平野からはしきりに「自信がない」という言葉が聞こえてくる。一体、何に対して自信がないのだろう? わずか1年の短期間にW杯や全日本選手権を制し、アジア選手権では中国勢を倒して優勝し、世界選手権でも日本の女子シングルスに48年ぶりのメダル(銅)をもたらすなど、輝かしい成績が彼女に大きな自信を植え付けたはずだ。
結局、平野の涙は止まらず、この日は一言も話を聞くことができなかった。
完敗した準決勝で、平野の表情が明るく……。
大会2日目の朝はプレーオフで幕を開けた。平野はわずか一晩でどれだけ立ち直れているのだろう。気持ちの切り替えは容易ではないはずだが、プレーオフの1試合を勝ち、何とか決勝トーナメントの準々決勝へ駒を進めた。そして注目の準々決勝は台湾の陳思羽(チン・シウ/世界ランク43位)とフルゲームにもつれ込み、尻上がりに調子を上げた平野が接戦を制した。

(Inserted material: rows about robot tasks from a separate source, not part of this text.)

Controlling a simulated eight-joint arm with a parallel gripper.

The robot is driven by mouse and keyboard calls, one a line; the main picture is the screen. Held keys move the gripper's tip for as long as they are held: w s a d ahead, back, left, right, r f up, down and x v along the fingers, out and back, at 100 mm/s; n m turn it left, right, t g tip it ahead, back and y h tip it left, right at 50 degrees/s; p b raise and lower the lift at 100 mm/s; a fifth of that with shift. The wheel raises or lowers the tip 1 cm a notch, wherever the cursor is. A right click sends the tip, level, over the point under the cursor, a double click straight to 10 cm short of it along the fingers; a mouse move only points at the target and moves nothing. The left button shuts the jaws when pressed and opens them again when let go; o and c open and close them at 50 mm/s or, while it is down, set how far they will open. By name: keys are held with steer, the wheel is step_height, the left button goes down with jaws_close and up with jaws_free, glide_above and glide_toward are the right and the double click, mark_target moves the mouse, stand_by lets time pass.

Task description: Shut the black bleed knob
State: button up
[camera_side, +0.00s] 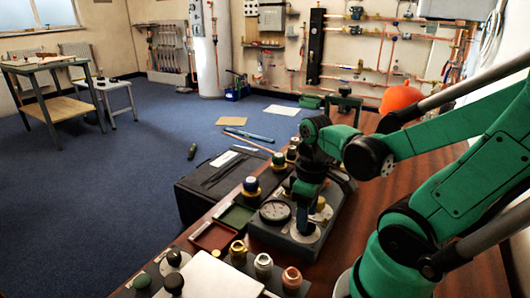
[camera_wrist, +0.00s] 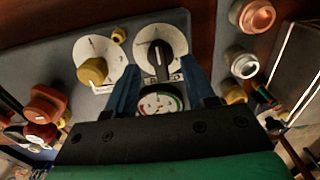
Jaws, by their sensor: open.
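The black bleed knob (camera_wrist: 158,54) is a dark bar-shaped knob on a white round dial at the top middle of the wrist view. Its bar stands roughly upright in that picture. My gripper (camera_wrist: 161,72) is open, with one blue finger at each side, its tips close to the knob's near side. I cannot tell whether they touch it. In the side view my gripper (camera_side: 303,208) points down over the grey manifold panel (camera_side: 334,222) and hides the black knob there.
A brass knob (camera_wrist: 92,71) on its own white dial is left of the black knob. A pressure gauge (camera_wrist: 158,103) sits between my fingers. Copper and brass fittings (camera_wrist: 244,64) stand to the right. A red tray (camera_side: 214,237) and a green tray (camera_side: 236,216) lie beside the panel.

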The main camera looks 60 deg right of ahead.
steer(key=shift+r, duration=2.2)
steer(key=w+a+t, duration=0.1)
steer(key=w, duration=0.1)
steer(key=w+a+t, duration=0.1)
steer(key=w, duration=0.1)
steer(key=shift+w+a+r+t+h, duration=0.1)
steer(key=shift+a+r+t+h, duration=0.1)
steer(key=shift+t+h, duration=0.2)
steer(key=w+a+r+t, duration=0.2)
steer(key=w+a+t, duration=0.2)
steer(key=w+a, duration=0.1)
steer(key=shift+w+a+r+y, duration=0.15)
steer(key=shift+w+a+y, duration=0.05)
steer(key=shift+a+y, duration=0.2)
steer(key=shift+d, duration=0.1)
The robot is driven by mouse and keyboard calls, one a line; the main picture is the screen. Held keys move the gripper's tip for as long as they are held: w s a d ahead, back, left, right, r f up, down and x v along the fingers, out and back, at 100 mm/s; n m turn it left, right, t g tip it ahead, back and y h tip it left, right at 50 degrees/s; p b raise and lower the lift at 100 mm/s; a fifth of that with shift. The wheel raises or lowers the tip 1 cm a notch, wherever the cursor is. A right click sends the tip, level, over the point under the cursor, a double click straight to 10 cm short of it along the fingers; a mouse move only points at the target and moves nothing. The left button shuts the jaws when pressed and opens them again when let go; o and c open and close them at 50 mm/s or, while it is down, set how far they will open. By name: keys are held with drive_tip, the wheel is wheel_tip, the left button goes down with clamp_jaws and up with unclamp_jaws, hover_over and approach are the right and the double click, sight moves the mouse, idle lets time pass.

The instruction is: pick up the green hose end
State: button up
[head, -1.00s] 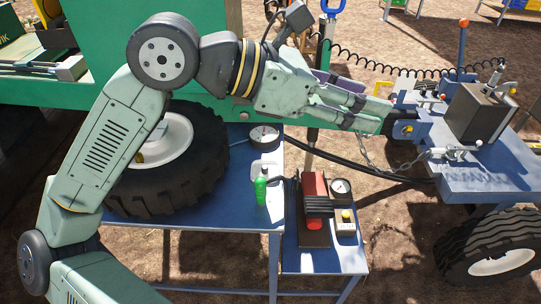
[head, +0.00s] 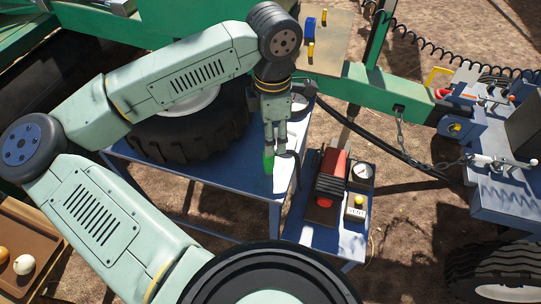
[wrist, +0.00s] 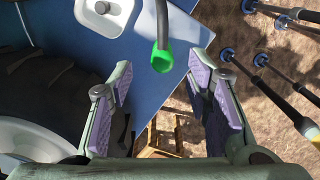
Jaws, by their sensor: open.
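The green hose end (wrist: 162,57) is a short bright green sleeve on a black hose, at the edge of the blue table (wrist: 60,12). In the wrist view it lies ahead of my open gripper (wrist: 165,75), roughly midway between the lilac finger pads, and nothing is gripped. In the head view the green hose end (head: 269,161) shows just below my gripper (head: 275,145), which points down over the table and hides part of the hose. I cannot tell the exact height between fingers and hose end.
A red and black compressor (head: 331,172) and a gauge (head: 362,171) sit on a lower blue stand to the right.

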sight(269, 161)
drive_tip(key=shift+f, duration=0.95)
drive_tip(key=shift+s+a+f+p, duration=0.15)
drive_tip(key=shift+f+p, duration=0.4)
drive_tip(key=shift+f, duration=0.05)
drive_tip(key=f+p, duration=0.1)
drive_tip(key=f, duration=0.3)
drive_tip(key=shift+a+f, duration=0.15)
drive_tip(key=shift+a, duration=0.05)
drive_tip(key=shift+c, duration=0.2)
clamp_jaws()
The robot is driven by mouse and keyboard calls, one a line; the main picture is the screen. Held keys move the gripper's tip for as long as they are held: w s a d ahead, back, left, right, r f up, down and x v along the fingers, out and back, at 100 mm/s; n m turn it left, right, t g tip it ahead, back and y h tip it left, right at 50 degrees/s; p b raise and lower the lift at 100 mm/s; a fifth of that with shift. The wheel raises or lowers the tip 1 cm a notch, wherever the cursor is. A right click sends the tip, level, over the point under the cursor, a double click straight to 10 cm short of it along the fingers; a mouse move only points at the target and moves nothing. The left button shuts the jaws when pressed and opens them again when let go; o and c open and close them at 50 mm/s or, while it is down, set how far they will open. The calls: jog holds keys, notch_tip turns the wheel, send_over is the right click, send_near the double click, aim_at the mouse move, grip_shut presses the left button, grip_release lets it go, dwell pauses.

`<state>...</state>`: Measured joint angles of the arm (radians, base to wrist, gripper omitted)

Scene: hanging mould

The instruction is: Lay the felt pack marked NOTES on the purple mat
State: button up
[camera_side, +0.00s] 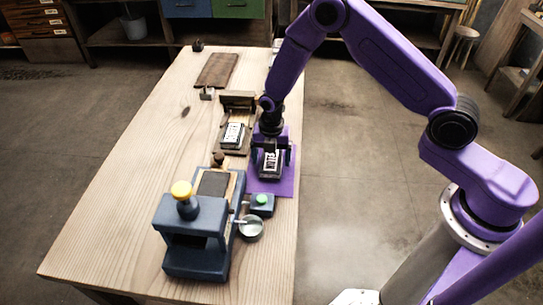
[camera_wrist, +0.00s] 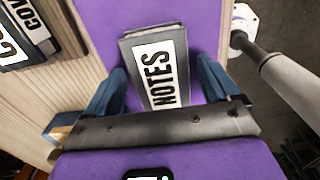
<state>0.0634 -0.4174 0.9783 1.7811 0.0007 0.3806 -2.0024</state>
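The felt pack marked NOTES (camera_wrist: 158,70) is dark grey with a white label. In the wrist view it lies slightly turned over the purple mat (camera_wrist: 205,22), between my two blue fingers. My gripper (camera_wrist: 163,85) straddles it, with a narrow gap showing at the right finger. In the side view my gripper (camera_side: 273,153) points down over the pack (camera_side: 270,165), which appears to rest on the purple mat (camera_side: 284,188). Exact contact underneath is hidden.
Another labelled pack (camera_side: 233,135) lies in a wooden holder to the left; part of its label, "COV", shows in the wrist view (camera_wrist: 30,20).

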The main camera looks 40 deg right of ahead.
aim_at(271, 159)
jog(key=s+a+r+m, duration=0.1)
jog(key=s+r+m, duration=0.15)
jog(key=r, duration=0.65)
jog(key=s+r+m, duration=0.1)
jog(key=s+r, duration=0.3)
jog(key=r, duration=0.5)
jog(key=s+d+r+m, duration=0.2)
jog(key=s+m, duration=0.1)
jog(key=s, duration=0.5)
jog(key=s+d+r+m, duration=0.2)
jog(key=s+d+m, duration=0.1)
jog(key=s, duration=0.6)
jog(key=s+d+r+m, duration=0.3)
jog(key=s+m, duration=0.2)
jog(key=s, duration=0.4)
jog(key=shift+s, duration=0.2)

続く準決勝は予選リーグでストレート負けしたシュ・ウレイが相手だった。そこでもやはり平野のバックハンドにミスが目立ったが、この試合ではコーナーを突く鋭い両ハンドドライブやフリックなどの台上攻撃が鮮やかに決まりポイントを奪う場面もあった。結果は再びストレート負けではあったが、ゲーム内容は予選リーグより遥かに良くなっている。そして何より、前日の鬱々とした表情がだいぶ晴れたように見えた。